Was hat James Stockdale so viel Kraft gegeben in dieser jahrelangen Gefangenschaft und Folter? Was hatte ihm geholfen, nicht aufzugeben und damit unterzugehen? Dazu befragt, hatte er geantwortet:
„Ich gab nie die Hoffnung auf, dass ich letztlich alles durchstehen würde. Im Nachhinein betrachtet, gelang es mir, diese schlimmen Erfahrungen so zu gestalten, dass ich sie – so unbegreiflich das klingt – niemals als Teil meines Lebens vermissen möchte!“

Dabei haben ihm unzweifelhaft die Lehren der antiken Stoiker geholfen. Insbesondere das "Handbüchlein der Moral" von Epiktet (* um 50, † ca.138) hatte er verschlungen, als er in Stanford Philosphie studiert hatte. Die Zeilen Epiktets waren für Stockdale "Trost und Geheimwaffe" in seiner Gefangenschaft. Auch wenn in solch einer Extremsituation die äußeren Umstände widrig und komplett außerhalb der eigenen Kontrolle sind, verbleibt einem die Freiheit, zu bestimmen, wie man darauf reagiert und die Integrität und Tugend zu bewahren.

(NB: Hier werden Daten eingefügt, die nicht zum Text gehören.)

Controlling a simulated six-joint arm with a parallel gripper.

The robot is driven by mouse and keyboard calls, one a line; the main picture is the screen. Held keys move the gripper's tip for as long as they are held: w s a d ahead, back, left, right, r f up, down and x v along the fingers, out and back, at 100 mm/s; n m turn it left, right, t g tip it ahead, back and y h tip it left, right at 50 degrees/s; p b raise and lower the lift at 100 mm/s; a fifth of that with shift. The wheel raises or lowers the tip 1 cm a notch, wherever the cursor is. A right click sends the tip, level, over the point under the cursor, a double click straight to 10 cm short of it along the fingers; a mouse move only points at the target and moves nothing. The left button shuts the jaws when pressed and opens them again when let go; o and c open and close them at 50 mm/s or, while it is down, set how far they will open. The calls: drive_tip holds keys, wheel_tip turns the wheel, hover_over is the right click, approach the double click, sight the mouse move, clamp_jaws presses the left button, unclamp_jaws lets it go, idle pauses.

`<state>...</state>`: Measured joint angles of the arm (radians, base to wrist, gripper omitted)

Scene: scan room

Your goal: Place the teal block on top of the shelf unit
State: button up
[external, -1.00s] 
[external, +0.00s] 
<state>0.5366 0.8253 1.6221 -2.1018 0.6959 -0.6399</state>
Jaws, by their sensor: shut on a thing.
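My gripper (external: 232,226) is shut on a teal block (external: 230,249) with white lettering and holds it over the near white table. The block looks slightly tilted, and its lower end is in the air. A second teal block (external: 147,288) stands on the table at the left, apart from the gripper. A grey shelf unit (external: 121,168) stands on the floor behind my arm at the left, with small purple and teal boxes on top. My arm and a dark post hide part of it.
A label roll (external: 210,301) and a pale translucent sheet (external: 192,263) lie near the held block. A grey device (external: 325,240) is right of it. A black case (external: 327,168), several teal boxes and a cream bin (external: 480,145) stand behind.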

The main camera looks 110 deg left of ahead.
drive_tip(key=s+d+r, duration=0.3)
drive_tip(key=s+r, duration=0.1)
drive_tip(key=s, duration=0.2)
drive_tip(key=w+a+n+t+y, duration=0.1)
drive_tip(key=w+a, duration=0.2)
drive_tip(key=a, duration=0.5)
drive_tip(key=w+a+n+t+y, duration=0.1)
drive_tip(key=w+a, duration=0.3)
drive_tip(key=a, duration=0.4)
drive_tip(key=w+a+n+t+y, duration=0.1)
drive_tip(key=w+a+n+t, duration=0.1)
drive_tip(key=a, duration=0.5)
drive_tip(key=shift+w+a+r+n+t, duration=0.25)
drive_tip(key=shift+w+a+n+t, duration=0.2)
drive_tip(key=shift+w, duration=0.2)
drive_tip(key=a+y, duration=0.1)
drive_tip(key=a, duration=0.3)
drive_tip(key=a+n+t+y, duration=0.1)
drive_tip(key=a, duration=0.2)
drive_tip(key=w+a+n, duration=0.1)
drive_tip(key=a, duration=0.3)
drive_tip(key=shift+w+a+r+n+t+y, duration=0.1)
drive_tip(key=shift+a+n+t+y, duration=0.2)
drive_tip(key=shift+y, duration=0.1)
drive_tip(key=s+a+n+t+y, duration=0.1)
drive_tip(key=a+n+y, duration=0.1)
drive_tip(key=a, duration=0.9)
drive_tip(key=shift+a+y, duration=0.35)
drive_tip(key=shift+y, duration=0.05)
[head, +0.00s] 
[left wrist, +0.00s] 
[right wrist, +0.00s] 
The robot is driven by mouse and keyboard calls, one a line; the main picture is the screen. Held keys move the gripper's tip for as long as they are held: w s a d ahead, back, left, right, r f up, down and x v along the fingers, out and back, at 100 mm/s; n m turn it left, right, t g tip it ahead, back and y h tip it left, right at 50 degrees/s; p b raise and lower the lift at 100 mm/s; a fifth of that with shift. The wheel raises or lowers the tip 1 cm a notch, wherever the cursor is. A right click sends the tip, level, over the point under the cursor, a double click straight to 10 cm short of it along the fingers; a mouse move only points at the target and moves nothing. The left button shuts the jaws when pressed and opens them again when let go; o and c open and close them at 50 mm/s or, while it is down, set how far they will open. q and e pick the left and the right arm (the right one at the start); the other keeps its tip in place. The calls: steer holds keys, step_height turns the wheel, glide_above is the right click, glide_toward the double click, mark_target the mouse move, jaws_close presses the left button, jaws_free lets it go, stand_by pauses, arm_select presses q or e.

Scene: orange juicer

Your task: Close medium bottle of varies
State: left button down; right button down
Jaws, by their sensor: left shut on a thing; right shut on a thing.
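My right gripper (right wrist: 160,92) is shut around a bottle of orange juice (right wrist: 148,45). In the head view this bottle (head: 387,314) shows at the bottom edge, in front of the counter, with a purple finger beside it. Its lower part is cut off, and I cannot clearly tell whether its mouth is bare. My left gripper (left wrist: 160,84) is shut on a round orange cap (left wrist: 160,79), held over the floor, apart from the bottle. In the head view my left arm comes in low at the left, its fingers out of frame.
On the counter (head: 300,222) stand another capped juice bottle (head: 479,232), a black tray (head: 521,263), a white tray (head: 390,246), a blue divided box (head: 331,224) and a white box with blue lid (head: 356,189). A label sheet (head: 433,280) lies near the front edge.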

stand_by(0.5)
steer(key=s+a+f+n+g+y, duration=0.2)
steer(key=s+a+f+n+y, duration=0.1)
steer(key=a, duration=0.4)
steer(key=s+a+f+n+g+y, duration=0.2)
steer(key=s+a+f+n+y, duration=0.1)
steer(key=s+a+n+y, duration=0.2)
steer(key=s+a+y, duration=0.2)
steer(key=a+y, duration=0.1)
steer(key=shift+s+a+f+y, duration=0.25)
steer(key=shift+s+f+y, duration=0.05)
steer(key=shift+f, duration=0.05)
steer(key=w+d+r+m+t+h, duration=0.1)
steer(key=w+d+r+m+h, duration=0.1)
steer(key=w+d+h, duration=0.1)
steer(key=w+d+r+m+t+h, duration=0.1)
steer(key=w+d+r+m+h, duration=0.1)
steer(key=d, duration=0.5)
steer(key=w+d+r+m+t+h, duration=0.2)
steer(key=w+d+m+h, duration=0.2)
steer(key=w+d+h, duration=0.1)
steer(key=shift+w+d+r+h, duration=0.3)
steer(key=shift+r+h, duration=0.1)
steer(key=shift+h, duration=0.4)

Techniken, das Widrige besser zu ertragen sind (grob vereinfacht und ohne Anspruch auf Vollzähligkeit):

  • Die Vorwegnahme des Unglücks, indem man sich z.B. sagt "ich wußte, dass ich einmal schwer krank werden würde" (oder in diesem Fall "ich wußte, dass ich in Kriegsgefangenschaft geraten könnte")
  • Die "Objektivierung" der Umstände, indem man sich sagt "es ist eine äußere Sache, daher kann es im Prinzip meinem Selbst nicht schaden"
  • Das Akzeptieren der Kausalität der Ereignisse bzw. der Kette von Ursachen, die zu der jetzigen Situation geführt hat. Je nach Spiritualität oder Religion kann man sich sagen "Wenn das Schicksal/Gott es so gewollt hat, dass genau das jetzt passiert, dann ist es eben so". Man kann es auch "Liebe zum Schicksal" nennen, die Amor fati von Nietzsche, jedenfalls sind äußere, nicht beeinflussbare Dinge für Stoiker grundsätzlich gleichgültig.

Hilfreiche Zitate:
"Wir bemitleiden Säuglinge nicht für ihre Unfähigkeit zu sprechen, weil wir es als natürlich ansehen und so ergibt es ebenso wenig Sinn, sich über ein schicksalhaftes bedingtes Unglück aufzuregen, wie deprimiert zu sein, weil man keine Flügel hat wie ein Vogel"
"Weder das Zukünftige noch das Vergangene kann auf Dir lasten, sondern immer nur das Gegenwärtige. Die Last dieses Gegenwärtigen wird Dir jedoch geringer erscheinen, wenn Du Dir in Erinnerung rufst, wie kurz es andauert" (Marc Aurel)
"Nichts im Leben ist letzlich von Bedeutung ausser meine aktuelle willentliche Reaktion auf Ereignisse, die ich per Definition jederzeit selbst wählen kann. Alles Äußerliche ist trivial angesichts meiner natürlichen Fähigkeit, mir meine Meinung über Dinge und Geschehnisse selbst bilden zu können."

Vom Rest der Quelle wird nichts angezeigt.